Kitra: This was a cake I’ve wanted to try forever. It looked like a fun icebox-esque cake, and I LOVE ICEBOX CAKES. And then I turned on it.
Jordan: See, the problem is that Kitra forgot that she doesn’t really like sour cream.
According to my notes from the day we made this, sometime in Hour 3 of sour cream thoughts I said, “Sour cream is both gooey and sticky at the same time. It’s like milk that ate too much.” Which, in retrospect, makes no sense. But I stand by it.
Let’s hold up a second though, because we’re not selling this cake well. We made a crucial mistake in testing this cake, which is that we had a slice before it had time to sit. If you’ve ever made an icebox cake, you know that the magic is in letting everything meld together and turn into one beautiful whole cake rather than just layers of cookies and filling.

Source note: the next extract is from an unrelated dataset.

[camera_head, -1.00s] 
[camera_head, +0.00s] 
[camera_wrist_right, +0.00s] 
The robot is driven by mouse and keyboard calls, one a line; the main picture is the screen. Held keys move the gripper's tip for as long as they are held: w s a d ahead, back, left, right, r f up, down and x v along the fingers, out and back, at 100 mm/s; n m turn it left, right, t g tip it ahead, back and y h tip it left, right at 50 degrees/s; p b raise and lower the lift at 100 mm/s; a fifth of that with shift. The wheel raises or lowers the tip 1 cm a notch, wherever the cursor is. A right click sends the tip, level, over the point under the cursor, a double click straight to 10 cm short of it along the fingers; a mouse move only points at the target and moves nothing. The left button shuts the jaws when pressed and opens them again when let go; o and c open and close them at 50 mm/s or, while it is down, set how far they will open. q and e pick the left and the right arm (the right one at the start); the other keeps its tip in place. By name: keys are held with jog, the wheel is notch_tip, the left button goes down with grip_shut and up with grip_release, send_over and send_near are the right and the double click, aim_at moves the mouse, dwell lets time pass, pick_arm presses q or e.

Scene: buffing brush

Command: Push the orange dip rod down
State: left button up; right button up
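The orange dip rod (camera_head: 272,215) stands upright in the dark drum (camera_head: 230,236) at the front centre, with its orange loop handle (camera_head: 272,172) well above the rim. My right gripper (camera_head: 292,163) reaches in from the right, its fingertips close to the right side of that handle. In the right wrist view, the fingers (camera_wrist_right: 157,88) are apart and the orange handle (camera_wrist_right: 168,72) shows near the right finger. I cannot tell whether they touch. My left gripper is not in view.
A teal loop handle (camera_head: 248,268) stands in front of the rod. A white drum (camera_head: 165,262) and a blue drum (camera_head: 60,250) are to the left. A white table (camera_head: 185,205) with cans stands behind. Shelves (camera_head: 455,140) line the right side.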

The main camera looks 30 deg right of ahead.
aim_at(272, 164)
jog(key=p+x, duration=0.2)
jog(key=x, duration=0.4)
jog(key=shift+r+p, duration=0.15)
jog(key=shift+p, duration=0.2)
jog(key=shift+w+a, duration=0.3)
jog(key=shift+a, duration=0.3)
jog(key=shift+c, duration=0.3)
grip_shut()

I had about 2 bites and rejected the whole thing as irreparably sour cream-y. But the next morning… HONEY CAKE. No longer was it a sour cream pile, but rather a lovely cake.

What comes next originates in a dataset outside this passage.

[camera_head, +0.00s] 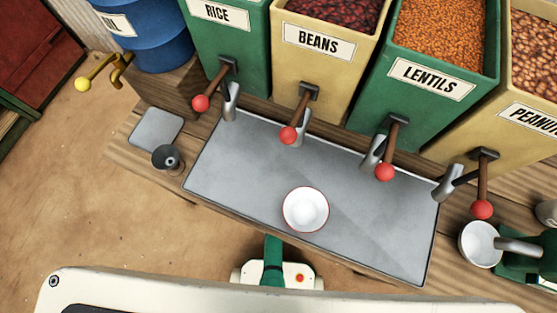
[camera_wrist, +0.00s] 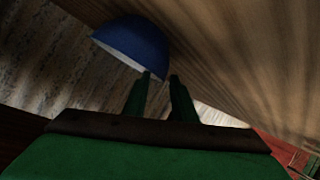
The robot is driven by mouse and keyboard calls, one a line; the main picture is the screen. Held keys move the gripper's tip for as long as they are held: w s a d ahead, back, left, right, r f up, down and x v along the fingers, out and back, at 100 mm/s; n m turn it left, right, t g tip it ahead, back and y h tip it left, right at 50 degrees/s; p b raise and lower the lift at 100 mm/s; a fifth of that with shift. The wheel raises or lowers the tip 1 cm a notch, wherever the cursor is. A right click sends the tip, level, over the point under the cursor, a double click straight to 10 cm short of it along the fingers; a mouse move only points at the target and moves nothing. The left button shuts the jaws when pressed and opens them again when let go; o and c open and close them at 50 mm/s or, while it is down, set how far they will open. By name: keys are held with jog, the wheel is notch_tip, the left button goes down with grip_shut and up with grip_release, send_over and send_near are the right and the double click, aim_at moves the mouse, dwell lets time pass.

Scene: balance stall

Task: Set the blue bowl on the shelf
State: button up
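The blue bowl (camera_wrist: 135,45) shows in the wrist view, tilted in the picture, with its pale inner rim edge facing down-left. My gripper (camera_wrist: 160,76) has two green fingers, with a visible gap between their tips. The tips are at the bowl's lower right edge. The left fingertip overlaps the rim; whether the fingers touch the bowl I cannot tell. The head view shows neither the blue bowl nor my gripper; part of my arm goes down beside the counter's front edge. I cannot make out which wooden surface is the shelf.
A white bowl with a red rim (camera_head: 305,209) stands on the grey metal counter top (camera_head: 240,170). Lever dispensers for rice, beans, lentils and peanuts line the back. A dark cup (camera_head: 166,158) stands at left, a metal pan (camera_head: 480,244) at right. Wooden surfaces (camera_wrist: 230,50) are close around the gripper.

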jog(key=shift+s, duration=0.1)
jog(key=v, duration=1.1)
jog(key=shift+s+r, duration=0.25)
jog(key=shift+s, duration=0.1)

It has a somewhat cheesecake-like flavor, but with a cakier consistency.
The process for this cake is fascinating, to say the least. You basically turn honeycomb candy into a cookie dough that tastes exactly like the outside of a Cow Tale (other people ate those, right?). Bake those Cow Tale cookies, and layer them with a very soft and hard-to-manage sour cream mixture. Chill, do it again, and so on. I though we failed so many times. My freezer still has sour cream blops in it.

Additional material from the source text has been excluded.